Ein bisschen Protokoll muss sein. Vor allem, wenn hohe Gäste kommen. Davon kann Jörg Scholtz zurzeit ein Lied singen. Denn Staatskanzlei und Landeskriminalamt sind momentan seine wichtigsten Gesprächspartner. Der Grund: Scholtz organisiert minutiös den Aufenthalt von Sachsens Landesvater Georg Milbradt am 23. April in der Gedenkstätte Ehrenhain Zeithain und in der Mehrzweckhalle Röderau. Milbradt wird an der Totenehrung für die Kriegsgefangenen im Lager Zeithain teilnehmen. Danach geht es zur Feierstunde nach Röderau samt Empfang.
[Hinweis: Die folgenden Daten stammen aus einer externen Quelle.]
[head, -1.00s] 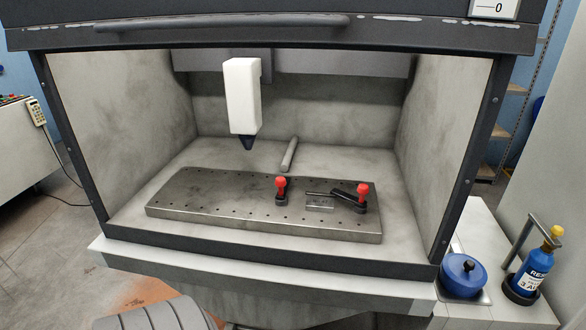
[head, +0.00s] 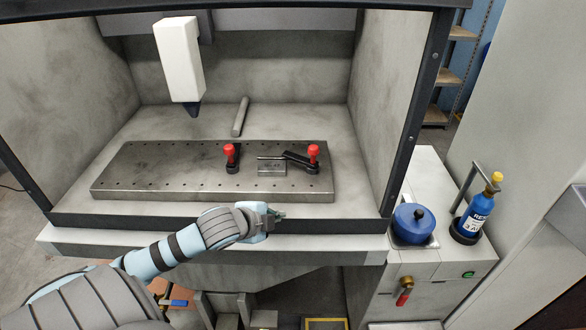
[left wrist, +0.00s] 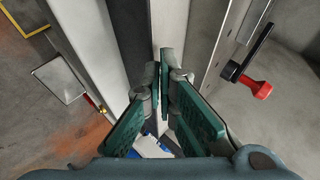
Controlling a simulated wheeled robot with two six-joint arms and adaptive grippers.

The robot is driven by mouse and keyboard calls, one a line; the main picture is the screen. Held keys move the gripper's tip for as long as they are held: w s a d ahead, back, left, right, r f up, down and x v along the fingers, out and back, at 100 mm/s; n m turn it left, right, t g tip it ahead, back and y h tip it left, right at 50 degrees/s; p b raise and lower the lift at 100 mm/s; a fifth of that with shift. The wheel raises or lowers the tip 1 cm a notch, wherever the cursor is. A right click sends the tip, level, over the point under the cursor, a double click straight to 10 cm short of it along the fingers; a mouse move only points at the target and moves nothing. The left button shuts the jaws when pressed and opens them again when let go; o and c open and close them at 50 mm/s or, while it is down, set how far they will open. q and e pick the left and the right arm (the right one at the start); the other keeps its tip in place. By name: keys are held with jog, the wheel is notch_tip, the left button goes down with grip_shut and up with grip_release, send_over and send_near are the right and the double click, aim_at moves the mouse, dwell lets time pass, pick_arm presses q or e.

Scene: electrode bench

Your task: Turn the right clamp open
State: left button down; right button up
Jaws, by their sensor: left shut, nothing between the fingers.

„Wir basteln die Dramaturgie auf die Minute genau zusammen“, sagt Jörg Scholtz. Er ist Student im zweiten Studienjahr an der Management Akademie in Riesa. Der Milbradt-Besuch ist sozusagen sein „Gesellenstück“, im Studiendeutsch freilich heißt es Lehrprojekt. Doch Scholtz ist stolz. „Das ist für mich ein Riesenhammer“, sagt er. Und macht kein Geheimnis daraus, dass es beim Abarbeiten der Punkte auch mal ein paar Sorgenfalten gibt. Ein Beispiel: Für die Gedenkfeier in Röderau werden als Zeichen für die Wertschätzung der Opfer Flaggen aller fünfzehn früheren Sowjetrepubliken gebraucht. Glücklicher Umstand: Die Riesaer FVG kann dank ihrer Erfahrungen mit internationalen Sportereignissen aushelfen.

Probleme gibt es offenbar aber noch mit der Fahne Turkmenistans. Auch die Zeit drückt. Denn die Röderauer Halle müsste spätestens am Donnerstag vor dem großen Tag beflaggt werden.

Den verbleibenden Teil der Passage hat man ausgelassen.